_TASK TO COMPLETE_
Repeat the full listing below verbatim and keep the images out.

[start]

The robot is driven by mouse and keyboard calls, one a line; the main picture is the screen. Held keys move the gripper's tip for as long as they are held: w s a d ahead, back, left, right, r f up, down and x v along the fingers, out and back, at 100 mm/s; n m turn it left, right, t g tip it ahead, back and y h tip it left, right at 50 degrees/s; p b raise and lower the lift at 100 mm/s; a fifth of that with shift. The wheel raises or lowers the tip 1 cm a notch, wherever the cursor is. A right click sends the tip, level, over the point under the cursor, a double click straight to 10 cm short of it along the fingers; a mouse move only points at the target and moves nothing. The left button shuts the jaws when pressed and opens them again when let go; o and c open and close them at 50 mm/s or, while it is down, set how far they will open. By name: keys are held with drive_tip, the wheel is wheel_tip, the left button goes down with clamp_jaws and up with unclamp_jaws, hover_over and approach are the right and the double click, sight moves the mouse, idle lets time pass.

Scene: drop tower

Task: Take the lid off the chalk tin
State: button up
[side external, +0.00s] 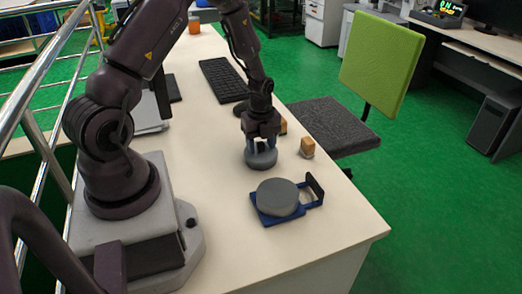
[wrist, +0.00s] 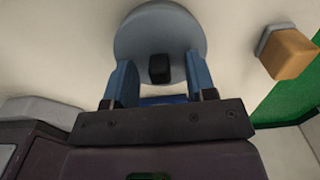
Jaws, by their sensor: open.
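A round grey-blue lid (side external: 262,161) with a small black knob (wrist: 160,68) sits low at the table top, under my gripper (side external: 262,147). My gripper is open, with its blue fingers on either side of the knob and a gap showing on both sides in the wrist view. The lid's disc (wrist: 150,22) spreads out beyond the fingertips there. A wide grey round tin (side external: 277,197) stands on a blue tray (side external: 265,218) in front of the gripper, apart from the lid. I cannot tell whether the tin's top is open.
A wooden block with a grey base (side external: 307,147) stands right of the gripper; it also shows in the wrist view (wrist: 290,52). Another block (side external: 283,127) is partly hidden behind the gripper. A dark upright piece (side external: 315,188) rises at the tray's right end. The front table area is clear.

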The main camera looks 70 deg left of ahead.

[end]

_EXERCISE RESULT_
The robot is driven by mouse and keyboard calls, one a line; the main picture is the screen. Held keys move the gripper's tip for as long as they are held: w s a d ahead, back, left, right, r f up, down and x v along the fingers, out and back, at 100 mm/s; n m turn it left, right, t g tip it ahead, back and y h tip it left, right at 50 degrees/s; p b raise and lower the lift at 100 mm/s; a fifth of that with shift. The wheel raises or lowers the tip 1 cm a notch, wherever the cursor is. A right click sends the tip, level, over the point under the cursor, a double click straight to 10 cm short of it along the fingers; a mouse move only points at the target and moves nothing. The left button shuts the jaws when pressed and opens them again when let go; o and c open and close them at 50 mm/s or, while it is down, set how far they will open. By name: keys are held with drive_tip, the wheel is wheel_tip, the left button goes down with clamp_jaws and up with unclamp_jaws, hover_over and approach are the right and the double click, sight moves the mouse, idle lets time pass.

Scene: drop tower

Task: Take the lid off the chalk tin
State: button up
[side external, +0.00s] 
[wrist, +0.00s] 
Jaws, by their sensor: open.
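A round grey-blue lid (side external: 262,161) with a small black knob (wrist: 160,68) sits low at the table top, under my gripper (side external: 262,147). My gripper is open, with its blue fingers on either side of the knob and a gap showing on both sides in the wrist view. The lid's disc (wrist: 150,22) spreads out beyond the fingertips there. A wide grey round tin (side external: 277,197) stands on a blue tray (side external: 265,218) in front of the gripper, apart from the lid. I cannot tell whether the tin's top is open.
A wooden block with a grey base (side external: 307,147) stands right of the gripper; it also shows in the wrist view (wrist: 290,52). Another block (side external: 283,127) is partly hidden behind the gripper. A dark upright piece (side external: 315,188) rises at the tray's right end. The front table area is clear.

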The main camera looks 70 deg left of ahead.

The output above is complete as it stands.